EXTRACTED DATA:
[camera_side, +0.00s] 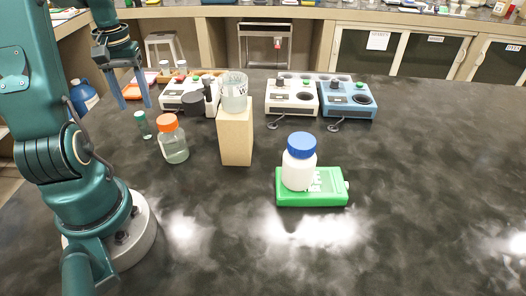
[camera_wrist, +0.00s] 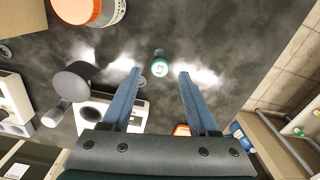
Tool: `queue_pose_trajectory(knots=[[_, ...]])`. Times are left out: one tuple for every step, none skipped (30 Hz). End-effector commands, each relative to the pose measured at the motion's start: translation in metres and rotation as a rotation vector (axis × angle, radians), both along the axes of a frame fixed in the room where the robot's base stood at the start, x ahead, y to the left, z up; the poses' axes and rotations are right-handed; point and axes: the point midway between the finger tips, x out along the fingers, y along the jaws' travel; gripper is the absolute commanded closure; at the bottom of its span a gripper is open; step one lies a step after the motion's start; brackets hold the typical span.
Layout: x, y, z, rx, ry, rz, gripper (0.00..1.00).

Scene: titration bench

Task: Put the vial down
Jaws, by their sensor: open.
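In the wrist view the vial (camera_wrist: 159,66) shows from above, cap toward the camera, in the gap between the fingertips. My gripper (camera_side: 136,105) is open and empty. Its two blue fingers point down from above and behind the vial in the side view. In the wrist view the fingers (camera_wrist: 159,73) are spread on either side, and no contact with the vial shows.
The orange-capped bottle (camera_side: 172,139) stands close right of the vial. A wooden block (camera_side: 235,137) carries a glass beaker (camera_side: 234,92). A white bottle with a blue cap (camera_side: 299,162) stands on a green device (camera_side: 328,187). Stirrer units (camera_side: 347,99) line the back. The front bench is clear.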

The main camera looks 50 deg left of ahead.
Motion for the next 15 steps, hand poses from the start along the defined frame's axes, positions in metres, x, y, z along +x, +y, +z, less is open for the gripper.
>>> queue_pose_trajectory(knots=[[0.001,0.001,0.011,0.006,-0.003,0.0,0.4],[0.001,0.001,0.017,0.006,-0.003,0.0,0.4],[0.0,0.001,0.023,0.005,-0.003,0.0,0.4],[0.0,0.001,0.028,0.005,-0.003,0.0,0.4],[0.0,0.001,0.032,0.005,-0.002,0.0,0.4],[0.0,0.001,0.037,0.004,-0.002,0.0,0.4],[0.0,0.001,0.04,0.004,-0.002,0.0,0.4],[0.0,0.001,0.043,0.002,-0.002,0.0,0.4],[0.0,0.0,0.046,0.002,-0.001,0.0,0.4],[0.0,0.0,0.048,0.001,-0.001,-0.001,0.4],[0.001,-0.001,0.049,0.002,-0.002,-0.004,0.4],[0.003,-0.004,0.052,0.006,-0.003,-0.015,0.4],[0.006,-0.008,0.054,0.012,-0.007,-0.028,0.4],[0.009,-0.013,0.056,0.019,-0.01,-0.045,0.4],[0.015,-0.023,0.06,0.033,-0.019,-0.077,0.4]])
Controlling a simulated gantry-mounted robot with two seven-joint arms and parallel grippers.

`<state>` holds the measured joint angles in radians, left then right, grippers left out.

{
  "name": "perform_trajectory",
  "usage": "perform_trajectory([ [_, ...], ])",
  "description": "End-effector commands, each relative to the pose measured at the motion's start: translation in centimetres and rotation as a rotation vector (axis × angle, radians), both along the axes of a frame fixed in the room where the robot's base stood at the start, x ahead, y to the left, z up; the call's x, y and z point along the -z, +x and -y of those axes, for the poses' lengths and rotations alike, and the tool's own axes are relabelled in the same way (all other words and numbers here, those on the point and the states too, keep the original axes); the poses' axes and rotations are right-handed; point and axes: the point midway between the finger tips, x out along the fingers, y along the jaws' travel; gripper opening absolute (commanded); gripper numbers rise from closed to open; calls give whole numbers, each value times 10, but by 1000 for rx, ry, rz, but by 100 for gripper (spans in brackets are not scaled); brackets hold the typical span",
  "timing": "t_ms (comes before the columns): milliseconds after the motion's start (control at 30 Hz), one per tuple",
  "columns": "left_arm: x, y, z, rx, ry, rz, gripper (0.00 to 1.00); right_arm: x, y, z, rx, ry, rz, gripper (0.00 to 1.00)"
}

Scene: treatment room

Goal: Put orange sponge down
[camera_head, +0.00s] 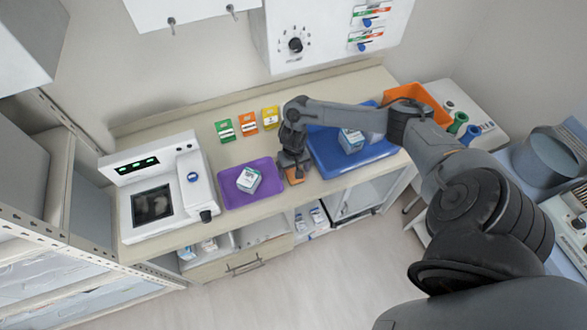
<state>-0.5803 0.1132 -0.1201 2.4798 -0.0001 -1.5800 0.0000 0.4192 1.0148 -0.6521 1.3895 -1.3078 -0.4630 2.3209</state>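The orange sponge (295,177) shows as a small orange patch at the counter's front part, in the gap between the purple tray (232,199) and the blue tray (330,172). My right gripper (294,172) points down at it from above, with its fingers around the sponge, and partly hides it. I cannot tell whether the sponge touches the counter. My left gripper is not in view.
A white box (248,181) sits on the purple tray, and another box (351,140) is in the blue tray. Green (225,130), orange (248,123) and yellow (271,117) packets stand behind. A white device (157,190) stands left; an orange bin (418,97) is at the right.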

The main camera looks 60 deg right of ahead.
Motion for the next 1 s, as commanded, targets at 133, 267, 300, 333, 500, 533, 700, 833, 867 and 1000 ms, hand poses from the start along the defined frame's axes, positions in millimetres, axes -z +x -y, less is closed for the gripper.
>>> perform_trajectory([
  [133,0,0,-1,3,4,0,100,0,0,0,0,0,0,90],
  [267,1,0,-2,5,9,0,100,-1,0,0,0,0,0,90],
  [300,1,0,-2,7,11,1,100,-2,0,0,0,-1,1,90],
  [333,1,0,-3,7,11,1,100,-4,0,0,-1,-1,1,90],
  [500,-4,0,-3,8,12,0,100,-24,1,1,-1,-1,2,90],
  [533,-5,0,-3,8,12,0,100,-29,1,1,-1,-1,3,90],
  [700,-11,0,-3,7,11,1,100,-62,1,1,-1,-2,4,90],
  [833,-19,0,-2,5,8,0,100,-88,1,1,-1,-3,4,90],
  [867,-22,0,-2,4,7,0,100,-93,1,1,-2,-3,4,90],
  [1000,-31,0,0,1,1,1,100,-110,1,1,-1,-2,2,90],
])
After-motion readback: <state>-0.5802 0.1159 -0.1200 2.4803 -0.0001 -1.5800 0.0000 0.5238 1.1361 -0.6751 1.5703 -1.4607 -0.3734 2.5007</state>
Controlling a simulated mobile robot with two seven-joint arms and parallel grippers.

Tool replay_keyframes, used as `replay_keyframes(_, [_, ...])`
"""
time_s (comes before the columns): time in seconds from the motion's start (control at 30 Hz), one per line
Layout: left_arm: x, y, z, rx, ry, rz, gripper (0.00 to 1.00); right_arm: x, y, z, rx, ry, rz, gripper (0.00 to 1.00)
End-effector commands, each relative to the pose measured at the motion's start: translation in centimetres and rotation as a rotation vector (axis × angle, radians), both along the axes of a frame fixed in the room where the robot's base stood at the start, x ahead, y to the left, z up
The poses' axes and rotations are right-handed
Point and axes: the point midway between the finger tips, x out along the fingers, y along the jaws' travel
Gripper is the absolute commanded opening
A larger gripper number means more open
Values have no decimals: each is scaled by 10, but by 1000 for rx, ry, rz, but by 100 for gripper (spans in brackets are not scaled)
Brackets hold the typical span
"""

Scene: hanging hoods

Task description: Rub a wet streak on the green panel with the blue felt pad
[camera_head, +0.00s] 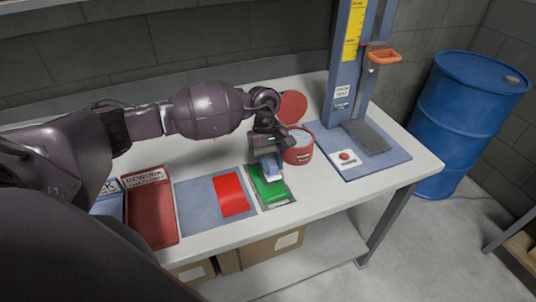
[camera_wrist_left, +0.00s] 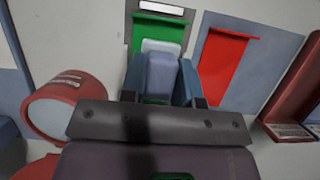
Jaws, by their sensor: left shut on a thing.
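The green panel (camera_head: 270,187) lies on the table near its front edge, in a grey frame. It also shows at the top of the left wrist view (camera_wrist_left: 160,32). My left gripper (camera_head: 268,160) is shut on the blue felt pad (camera_head: 271,168), which has a pale end. In the left wrist view the pad (camera_wrist_left: 161,75) sits between the two fingers and overlaps the green panel. I cannot tell whether the pad touches the panel. No wet streak can be made out on the panel. My right gripper is not in view.
A red panel (camera_head: 230,194) on a blue-grey mat lies left of the green one. A red tray (camera_head: 150,212) stands further left. A red tub (camera_head: 299,148) with a round lid (camera_head: 292,107) stands behind, near a test stand (camera_head: 343,90). A blue drum (camera_head: 462,120) stands beyond the table.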

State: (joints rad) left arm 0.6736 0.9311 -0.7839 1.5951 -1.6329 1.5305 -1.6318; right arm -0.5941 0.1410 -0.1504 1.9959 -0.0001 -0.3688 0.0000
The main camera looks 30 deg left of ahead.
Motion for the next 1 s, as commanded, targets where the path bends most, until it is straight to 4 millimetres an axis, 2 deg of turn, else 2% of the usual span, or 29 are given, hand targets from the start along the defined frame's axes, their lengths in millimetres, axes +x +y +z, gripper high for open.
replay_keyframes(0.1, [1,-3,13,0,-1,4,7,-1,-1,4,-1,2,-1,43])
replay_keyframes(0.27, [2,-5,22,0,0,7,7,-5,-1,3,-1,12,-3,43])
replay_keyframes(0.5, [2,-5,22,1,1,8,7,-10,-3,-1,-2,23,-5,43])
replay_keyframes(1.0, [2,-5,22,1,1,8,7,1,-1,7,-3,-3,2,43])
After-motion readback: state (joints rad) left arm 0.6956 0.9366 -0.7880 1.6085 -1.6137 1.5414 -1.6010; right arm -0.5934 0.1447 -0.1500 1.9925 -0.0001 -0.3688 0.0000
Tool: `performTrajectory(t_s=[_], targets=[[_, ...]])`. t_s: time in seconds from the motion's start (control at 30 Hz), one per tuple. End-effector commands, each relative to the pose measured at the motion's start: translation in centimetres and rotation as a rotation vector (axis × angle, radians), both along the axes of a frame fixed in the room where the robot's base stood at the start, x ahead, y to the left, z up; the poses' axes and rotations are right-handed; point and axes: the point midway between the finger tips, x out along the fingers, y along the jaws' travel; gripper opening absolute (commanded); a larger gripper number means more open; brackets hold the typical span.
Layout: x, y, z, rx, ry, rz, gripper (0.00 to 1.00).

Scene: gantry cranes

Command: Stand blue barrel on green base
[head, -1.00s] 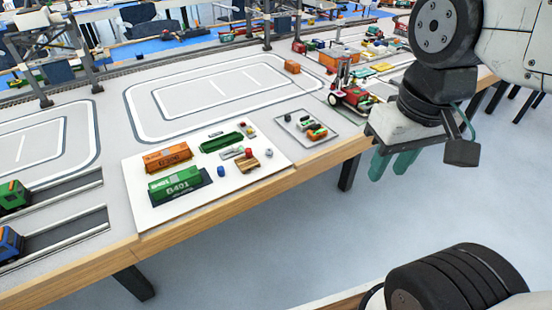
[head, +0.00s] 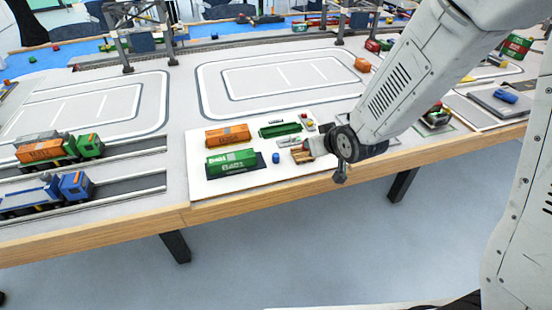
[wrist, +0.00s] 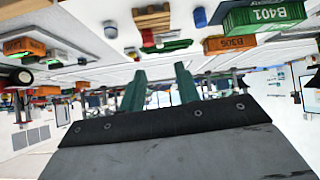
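The small blue barrel (head: 276,157) stands on the white board, right of the green B401 container (head: 231,162). It also shows at the top of the wrist view (wrist: 200,17). A long green tray-like piece (head: 280,129), probably the green base, lies behind the barrel; it also shows in the wrist view (wrist: 168,47). My gripper (wrist: 160,72) has two green fingers apart with nothing between them. In the head view my wrist is over the board's right part, right of the barrel, and the fingers are hard to make out.
An orange container (head: 228,135) stands behind the green one. A wooden pallet (head: 301,156) lies near my wrist, right of the barrel. Toy trucks (head: 58,148) stand on lanes at left. The marked table area (head: 230,85) behind the board is mostly clear.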

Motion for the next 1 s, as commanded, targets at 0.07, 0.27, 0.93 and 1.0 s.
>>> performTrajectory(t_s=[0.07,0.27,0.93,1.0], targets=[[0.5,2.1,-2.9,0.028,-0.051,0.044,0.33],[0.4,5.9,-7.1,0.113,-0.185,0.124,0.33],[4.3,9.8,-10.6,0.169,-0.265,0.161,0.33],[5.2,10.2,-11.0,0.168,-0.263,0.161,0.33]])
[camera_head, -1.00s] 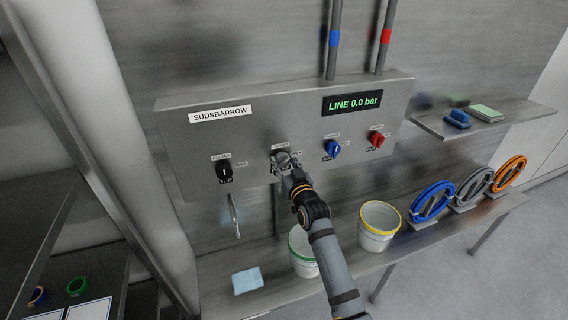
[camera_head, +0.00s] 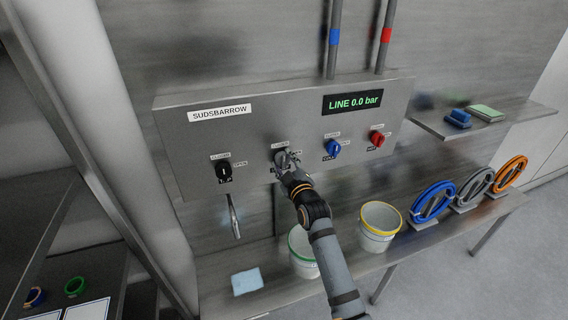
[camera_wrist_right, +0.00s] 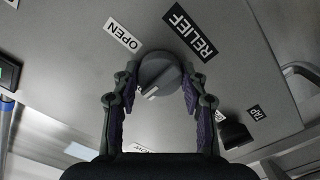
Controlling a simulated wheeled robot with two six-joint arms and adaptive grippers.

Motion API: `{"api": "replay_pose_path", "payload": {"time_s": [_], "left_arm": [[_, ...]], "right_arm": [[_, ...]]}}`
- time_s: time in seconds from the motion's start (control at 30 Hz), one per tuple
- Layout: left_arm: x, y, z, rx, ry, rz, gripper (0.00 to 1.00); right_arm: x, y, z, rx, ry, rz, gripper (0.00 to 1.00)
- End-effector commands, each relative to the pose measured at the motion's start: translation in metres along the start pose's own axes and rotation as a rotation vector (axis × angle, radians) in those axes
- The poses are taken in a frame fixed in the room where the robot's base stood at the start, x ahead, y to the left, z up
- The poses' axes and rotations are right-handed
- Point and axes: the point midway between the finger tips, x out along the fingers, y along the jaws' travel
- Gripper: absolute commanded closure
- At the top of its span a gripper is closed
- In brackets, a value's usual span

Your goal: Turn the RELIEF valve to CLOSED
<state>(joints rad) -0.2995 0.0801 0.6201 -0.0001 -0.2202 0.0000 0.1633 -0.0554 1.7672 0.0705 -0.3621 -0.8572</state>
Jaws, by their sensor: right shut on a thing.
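The RELIEF valve is a round grey knob (camera_wrist_right: 160,72) with a white pointer mark, on the steel panel (camera_head: 240,140). In the right wrist view the RELIEF label (camera_wrist_right: 190,32) is at its upper right and an OPEN label (camera_wrist_right: 123,33) at its upper left. The pointer mark faces down-left in that view, away from the OPEN label. My right gripper (camera_wrist_right: 160,88) is shut on the knob, one finger on each side. In the head view the gripper (camera_head: 287,163) covers most of the knob. My left gripper is not in view.
A black knob (camera_head: 223,172) sits left of the valve, a blue knob (camera_head: 333,149) and a red knob (camera_head: 377,138) right. The display (camera_head: 352,102) reads LINE 0.0 bar. Below are a spout (camera_head: 234,216), a green-rimmed bucket (camera_head: 302,262) and a yellow-rimmed bucket (camera_head: 377,229).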

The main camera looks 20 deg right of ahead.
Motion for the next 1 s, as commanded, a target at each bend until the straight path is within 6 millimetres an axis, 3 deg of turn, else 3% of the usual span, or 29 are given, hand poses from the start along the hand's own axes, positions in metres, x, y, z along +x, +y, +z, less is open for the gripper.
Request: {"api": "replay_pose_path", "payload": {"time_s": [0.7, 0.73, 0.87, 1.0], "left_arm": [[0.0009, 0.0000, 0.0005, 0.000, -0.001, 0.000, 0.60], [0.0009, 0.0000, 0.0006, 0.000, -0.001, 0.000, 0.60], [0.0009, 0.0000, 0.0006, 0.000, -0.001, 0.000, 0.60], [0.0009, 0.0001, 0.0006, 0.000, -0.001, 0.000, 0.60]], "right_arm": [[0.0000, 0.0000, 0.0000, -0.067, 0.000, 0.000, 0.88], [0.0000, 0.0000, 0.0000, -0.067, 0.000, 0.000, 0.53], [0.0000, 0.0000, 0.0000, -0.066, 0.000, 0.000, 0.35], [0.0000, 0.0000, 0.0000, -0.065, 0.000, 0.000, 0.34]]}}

OBJECTIVE: State only the count of lines above that hold the string "arms".

OUTPUT BELOW: 3